▶ [Task to carry out] Restate the opening lines of the material below word for word, stopping after the line that contains "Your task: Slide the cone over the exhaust".

(Saved entries)
+--
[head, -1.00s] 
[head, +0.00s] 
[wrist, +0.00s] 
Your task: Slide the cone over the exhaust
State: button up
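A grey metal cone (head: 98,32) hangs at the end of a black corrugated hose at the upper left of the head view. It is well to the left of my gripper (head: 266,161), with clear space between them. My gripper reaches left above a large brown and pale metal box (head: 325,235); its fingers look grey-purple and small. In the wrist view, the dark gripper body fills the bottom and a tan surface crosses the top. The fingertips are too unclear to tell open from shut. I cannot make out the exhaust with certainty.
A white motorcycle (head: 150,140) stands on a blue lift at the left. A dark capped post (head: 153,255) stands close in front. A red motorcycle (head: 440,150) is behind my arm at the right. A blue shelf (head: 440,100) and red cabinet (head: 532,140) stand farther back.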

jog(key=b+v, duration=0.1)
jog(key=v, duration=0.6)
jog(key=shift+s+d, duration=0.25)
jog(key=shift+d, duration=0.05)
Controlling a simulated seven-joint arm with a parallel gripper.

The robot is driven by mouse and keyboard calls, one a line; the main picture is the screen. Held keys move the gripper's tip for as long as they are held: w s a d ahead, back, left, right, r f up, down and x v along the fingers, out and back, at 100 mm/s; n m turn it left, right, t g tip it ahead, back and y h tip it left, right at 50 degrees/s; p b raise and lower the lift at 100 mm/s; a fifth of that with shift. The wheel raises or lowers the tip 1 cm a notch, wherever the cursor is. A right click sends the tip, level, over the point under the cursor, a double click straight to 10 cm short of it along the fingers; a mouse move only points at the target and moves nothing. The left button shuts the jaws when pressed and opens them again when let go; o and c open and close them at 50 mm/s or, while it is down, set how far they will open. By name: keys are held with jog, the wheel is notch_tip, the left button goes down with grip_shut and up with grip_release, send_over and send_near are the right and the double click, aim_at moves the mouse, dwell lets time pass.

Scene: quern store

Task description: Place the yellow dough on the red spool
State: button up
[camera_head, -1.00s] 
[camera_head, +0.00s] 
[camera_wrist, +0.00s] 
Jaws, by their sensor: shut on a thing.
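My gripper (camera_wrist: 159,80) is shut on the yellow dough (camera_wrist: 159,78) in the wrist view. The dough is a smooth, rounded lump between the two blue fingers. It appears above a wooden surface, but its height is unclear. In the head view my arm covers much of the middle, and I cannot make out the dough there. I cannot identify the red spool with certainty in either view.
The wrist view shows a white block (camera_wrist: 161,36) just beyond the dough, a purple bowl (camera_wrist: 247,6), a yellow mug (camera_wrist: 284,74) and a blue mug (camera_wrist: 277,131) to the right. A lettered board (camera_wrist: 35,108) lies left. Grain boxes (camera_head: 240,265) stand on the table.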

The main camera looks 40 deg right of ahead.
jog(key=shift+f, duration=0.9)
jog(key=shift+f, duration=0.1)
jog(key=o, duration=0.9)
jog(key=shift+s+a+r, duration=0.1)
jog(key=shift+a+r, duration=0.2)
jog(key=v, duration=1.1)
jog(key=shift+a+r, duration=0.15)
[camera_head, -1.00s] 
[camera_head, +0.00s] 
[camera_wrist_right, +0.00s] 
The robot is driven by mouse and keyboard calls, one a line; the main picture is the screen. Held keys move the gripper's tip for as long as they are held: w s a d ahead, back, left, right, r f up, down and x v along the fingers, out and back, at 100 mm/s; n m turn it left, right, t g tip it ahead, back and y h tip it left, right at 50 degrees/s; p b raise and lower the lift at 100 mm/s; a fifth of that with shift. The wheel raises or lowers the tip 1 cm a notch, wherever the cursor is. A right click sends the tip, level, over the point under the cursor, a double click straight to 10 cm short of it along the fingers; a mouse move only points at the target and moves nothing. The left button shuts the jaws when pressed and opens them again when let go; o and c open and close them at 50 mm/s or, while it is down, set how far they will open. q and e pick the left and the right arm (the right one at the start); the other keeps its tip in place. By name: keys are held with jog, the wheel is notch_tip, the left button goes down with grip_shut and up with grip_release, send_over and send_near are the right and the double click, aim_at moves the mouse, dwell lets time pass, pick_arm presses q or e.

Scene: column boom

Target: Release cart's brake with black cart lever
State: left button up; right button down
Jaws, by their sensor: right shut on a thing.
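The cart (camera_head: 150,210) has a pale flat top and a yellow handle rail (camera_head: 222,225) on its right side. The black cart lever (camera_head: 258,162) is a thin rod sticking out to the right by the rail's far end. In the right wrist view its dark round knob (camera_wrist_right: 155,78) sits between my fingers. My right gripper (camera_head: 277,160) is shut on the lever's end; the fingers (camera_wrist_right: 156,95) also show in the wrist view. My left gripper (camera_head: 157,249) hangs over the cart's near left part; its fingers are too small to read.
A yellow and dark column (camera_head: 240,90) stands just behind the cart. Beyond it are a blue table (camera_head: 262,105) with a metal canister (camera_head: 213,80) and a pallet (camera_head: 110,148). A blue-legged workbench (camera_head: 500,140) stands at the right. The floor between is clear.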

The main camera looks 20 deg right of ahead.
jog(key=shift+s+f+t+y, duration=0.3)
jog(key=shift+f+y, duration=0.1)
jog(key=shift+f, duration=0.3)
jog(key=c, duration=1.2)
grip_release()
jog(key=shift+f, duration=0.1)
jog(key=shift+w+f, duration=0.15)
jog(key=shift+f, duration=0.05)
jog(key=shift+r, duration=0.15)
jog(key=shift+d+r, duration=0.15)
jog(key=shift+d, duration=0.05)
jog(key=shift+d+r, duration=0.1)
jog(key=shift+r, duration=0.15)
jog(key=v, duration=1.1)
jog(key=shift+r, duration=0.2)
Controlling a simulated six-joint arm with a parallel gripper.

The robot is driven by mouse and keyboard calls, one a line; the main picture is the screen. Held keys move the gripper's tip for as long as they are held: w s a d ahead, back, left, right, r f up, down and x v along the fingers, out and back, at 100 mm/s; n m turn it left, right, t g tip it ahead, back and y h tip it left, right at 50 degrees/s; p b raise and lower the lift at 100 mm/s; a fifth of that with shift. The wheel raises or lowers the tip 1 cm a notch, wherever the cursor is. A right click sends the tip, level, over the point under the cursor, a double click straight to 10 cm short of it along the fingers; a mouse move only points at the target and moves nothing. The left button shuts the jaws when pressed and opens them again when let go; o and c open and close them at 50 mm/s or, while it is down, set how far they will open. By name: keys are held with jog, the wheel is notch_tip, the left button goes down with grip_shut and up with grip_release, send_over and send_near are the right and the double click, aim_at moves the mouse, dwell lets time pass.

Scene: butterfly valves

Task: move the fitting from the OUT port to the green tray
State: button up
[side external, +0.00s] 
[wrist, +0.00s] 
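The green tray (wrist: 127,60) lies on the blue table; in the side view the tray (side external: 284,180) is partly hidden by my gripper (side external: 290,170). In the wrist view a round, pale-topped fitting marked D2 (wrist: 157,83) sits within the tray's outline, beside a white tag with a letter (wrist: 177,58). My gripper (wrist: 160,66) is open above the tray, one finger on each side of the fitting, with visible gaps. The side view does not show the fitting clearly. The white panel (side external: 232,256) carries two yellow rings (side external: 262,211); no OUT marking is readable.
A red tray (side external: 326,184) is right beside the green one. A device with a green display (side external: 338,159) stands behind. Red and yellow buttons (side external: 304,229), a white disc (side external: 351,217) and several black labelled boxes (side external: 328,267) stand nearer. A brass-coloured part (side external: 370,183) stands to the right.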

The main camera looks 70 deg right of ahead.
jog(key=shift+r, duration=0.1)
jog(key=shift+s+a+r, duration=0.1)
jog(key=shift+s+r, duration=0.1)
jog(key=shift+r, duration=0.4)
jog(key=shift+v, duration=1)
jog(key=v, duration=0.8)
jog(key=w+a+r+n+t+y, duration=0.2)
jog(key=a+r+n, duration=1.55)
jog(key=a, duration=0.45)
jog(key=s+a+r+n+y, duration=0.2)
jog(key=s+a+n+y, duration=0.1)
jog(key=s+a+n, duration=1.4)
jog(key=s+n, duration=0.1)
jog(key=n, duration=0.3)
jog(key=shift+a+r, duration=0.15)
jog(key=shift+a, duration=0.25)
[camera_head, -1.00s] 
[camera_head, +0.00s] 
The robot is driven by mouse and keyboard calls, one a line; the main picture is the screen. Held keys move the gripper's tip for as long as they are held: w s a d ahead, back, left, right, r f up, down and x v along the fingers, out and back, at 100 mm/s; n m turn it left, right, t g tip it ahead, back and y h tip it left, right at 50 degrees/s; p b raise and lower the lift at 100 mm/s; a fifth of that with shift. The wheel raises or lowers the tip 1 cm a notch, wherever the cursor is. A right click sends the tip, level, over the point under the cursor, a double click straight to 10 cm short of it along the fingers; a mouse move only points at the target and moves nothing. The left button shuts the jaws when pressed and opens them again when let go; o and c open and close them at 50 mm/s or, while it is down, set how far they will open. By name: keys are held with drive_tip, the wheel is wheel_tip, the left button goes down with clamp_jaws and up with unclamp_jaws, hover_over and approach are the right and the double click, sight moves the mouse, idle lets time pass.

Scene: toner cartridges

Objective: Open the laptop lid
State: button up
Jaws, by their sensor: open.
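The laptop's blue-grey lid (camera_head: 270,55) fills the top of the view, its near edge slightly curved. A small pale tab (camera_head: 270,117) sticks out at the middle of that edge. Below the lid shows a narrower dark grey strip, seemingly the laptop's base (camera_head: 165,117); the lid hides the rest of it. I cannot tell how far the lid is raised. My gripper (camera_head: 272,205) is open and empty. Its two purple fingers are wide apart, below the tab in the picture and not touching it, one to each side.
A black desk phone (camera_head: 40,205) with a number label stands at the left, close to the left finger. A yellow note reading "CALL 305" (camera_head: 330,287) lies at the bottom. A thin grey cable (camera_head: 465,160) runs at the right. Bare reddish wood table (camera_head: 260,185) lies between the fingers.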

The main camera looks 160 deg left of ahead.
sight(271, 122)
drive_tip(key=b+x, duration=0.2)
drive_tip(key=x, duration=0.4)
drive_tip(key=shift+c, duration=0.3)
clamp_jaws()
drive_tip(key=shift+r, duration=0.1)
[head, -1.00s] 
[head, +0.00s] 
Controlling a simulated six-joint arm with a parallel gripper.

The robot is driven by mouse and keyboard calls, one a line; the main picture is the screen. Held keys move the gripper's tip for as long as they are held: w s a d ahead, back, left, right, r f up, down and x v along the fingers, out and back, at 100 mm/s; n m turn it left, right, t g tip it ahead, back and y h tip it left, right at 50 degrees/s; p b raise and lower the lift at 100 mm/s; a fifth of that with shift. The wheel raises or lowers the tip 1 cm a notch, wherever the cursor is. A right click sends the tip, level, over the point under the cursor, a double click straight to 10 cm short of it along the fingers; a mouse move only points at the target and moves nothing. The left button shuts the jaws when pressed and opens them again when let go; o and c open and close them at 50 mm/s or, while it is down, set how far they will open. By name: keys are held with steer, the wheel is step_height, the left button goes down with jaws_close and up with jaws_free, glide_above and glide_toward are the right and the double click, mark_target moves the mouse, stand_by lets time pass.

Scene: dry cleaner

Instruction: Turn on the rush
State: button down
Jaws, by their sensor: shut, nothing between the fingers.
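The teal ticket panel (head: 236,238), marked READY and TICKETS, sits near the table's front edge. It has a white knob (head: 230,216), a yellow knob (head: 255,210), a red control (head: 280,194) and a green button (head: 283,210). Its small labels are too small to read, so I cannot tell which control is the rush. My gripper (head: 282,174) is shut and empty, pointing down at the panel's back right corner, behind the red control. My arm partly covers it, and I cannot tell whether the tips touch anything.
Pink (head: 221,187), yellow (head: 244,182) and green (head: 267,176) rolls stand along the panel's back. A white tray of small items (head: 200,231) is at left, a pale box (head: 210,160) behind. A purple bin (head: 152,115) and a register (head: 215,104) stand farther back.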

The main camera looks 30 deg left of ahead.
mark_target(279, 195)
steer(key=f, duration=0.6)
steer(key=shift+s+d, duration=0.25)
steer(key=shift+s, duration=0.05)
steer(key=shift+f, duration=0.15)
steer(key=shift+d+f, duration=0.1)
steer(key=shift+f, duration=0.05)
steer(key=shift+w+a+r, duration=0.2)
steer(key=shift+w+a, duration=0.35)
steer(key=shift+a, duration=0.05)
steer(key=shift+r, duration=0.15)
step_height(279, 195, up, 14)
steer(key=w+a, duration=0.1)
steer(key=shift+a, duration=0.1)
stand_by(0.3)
+--
▶ [Solution]
[head, -1.00s] 
[head, +0.00s] 
[wrist, +0.00s] 
Your task: Slide the cone over the exhaust

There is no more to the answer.